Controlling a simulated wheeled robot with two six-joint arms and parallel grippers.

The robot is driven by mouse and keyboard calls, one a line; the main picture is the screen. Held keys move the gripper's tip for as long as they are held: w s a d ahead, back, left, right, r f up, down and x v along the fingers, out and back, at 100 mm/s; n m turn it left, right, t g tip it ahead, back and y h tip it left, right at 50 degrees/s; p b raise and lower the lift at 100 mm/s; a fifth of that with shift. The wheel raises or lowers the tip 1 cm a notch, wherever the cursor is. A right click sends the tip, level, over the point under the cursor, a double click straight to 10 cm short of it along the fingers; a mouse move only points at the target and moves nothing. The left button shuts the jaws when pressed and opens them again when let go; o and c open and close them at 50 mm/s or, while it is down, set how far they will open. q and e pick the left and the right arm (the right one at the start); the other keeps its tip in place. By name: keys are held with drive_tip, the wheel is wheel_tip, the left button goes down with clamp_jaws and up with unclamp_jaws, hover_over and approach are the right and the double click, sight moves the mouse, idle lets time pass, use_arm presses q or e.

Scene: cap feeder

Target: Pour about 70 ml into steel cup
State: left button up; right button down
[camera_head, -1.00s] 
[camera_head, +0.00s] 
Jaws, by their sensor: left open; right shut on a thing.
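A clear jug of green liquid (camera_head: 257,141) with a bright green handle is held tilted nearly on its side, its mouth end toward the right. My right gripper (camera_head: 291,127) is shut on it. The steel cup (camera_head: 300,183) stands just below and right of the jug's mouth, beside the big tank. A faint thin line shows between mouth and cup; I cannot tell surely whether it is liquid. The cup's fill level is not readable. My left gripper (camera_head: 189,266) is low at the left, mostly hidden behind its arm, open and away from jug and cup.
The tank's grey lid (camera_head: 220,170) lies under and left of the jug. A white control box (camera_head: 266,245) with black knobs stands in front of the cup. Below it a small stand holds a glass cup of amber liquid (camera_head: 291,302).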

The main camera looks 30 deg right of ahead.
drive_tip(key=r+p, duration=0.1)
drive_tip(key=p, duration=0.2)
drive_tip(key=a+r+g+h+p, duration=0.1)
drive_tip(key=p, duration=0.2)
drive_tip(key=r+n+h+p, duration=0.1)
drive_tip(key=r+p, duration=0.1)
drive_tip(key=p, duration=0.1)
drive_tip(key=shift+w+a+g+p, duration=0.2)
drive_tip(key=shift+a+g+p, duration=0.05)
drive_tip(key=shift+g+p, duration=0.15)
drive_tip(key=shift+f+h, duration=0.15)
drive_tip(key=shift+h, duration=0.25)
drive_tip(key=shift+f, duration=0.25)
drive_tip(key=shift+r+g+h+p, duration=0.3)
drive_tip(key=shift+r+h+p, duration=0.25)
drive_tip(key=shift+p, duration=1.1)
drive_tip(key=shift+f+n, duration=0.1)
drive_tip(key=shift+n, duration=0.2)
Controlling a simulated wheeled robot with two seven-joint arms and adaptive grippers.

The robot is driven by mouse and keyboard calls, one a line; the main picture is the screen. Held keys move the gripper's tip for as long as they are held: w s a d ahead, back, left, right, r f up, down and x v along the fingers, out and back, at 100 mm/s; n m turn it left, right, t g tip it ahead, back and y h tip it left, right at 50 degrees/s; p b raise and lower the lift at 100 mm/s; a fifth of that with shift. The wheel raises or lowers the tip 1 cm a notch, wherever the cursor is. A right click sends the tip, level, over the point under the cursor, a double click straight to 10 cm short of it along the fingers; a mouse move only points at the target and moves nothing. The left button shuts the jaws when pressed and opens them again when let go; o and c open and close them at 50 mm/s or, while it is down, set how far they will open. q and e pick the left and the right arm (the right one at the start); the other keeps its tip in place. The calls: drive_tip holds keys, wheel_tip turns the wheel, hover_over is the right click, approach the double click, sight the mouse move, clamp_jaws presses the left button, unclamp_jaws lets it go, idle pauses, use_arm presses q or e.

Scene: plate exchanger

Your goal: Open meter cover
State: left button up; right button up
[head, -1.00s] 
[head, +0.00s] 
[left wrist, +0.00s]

● ● ● ● ●

• [Short task]: Please repeat the listing above in full and exactly.

• [Written answer]:
Controlling a simulated wheeled robot with two six-joint arms and parallel grippers.

The robot is driven by mouse and keyboard calls, one a line; the main picture is the screen. Held keys move the gripper's tip for as long as they are held: w s a d ahead, back, left, right, r f up, down and x v along the fingers, out and back, at 100 mm/s; n m turn it left, right, t g tip it ahead, back and y h tip it left, right at 50 degrees/s; p b raise and lower the lift at 100 mm/s; a fifth of that with shift. The wheel raises or lowers the tip 1 cm a notch, wherever the cursor is. A right click sends the tip, level, over the point under the cursor, a double click straight to 10 cm short of it along the fingers; a mouse move only points at the target and moves nothing. The left button shuts the jaws when pressed and opens them again when let go; o and c open and close them at 50 mm/s or, while it is down, set how far they will open. q and e pick the left and the right arm (the right one at the start); the other keeps its tip in place. By name: keys are held with drive_tip, the wheel is wheel_tip, the left button goes down with clamp_jaws and up with unclamp_jaws, hover_over and approach are the right and the double click, sight moves the mouse, idle lets time pass, use_arm presses q or e.

Scene: cap feeder

Target: Pour about 70 ml into steel cup
State: left button up; right button down
[camera_head, -1.00s] 
[camera_head, +0.00s] 
Jaws, by their sensor: left open; right shut on a thing.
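A clear jug of green liquid (camera_head: 257,141) with a bright green handle is held tilted nearly on its side, its mouth end toward the right. My right gripper (camera_head: 291,127) is shut on it. The steel cup (camera_head: 300,183) stands just below and right of the jug's mouth, beside the big tank. A faint thin line shows between mouth and cup; I cannot tell surely whether it is liquid. The cup's fill level is not readable. My left gripper (camera_head: 189,266) is low at the left, mostly hidden behind its arm, open and away from jug and cup.
The tank's grey lid (camera_head: 220,170) lies under and left of the jug. A white control box (camera_head: 266,245) with black knobs stands in front of the cup. Below it a small stand holds a glass cup of amber liquid (camera_head: 291,302).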

The main camera looks 30 deg right of ahead.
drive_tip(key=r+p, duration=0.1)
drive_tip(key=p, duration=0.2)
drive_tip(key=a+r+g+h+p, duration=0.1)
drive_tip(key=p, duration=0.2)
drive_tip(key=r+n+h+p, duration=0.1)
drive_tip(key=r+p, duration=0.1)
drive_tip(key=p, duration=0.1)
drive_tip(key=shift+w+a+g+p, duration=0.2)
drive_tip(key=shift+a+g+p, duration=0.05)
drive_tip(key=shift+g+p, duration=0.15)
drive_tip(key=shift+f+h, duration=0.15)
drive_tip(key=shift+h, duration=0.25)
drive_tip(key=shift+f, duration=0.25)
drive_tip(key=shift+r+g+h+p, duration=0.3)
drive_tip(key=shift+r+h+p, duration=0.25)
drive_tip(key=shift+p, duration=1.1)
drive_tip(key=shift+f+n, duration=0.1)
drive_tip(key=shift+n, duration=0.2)
Controlling a simulated wheeled robot with two seven-joint arms and adaptive grippers.

The robot is driven by mouse and keyboard calls, one a line; the main picture is the screen. Held keys move the gripper's tip for as long as they are held: w s a d ahead, back, left, right, r f up, down and x v along the fingers, out and back, at 100 mm/s; n m turn it left, right, t g tip it ahead, back and y h tip it left, right at 50 degrees/s; p b raise and lower the lift at 100 mm/s; a fifth of that with shift. The wheel raises or lowers the tip 1 cm a notch, wherever the cursor is. A right click sends the tip, level, over the point under the cursor, a double click straight to 10 cm short of it along the fingers; a mouse move only points at the target and moves nothing. The left button shuts the jaws when pressed and opens them again when let go; o and c open and close them at 50 mm/s or, while it is down, set how far they will open. q and e pick the left and the right arm (the right one at the start); the other keeps its tip in place. The calls: drive_tip holds keys, wheel_tip turns the wheel, hover_over is the right click, approach the double click, sight the mouse move, clamp_jaws presses the left button, unclamp_jaws lets it go, idle pauses, use_arm presses q or e.

Scene: plate exchanger

Your goal: Open meter cover
State: left button up; right button up
[head, -1.00s] 
[head, +0.00s] 
[left wrist, +0.00s]

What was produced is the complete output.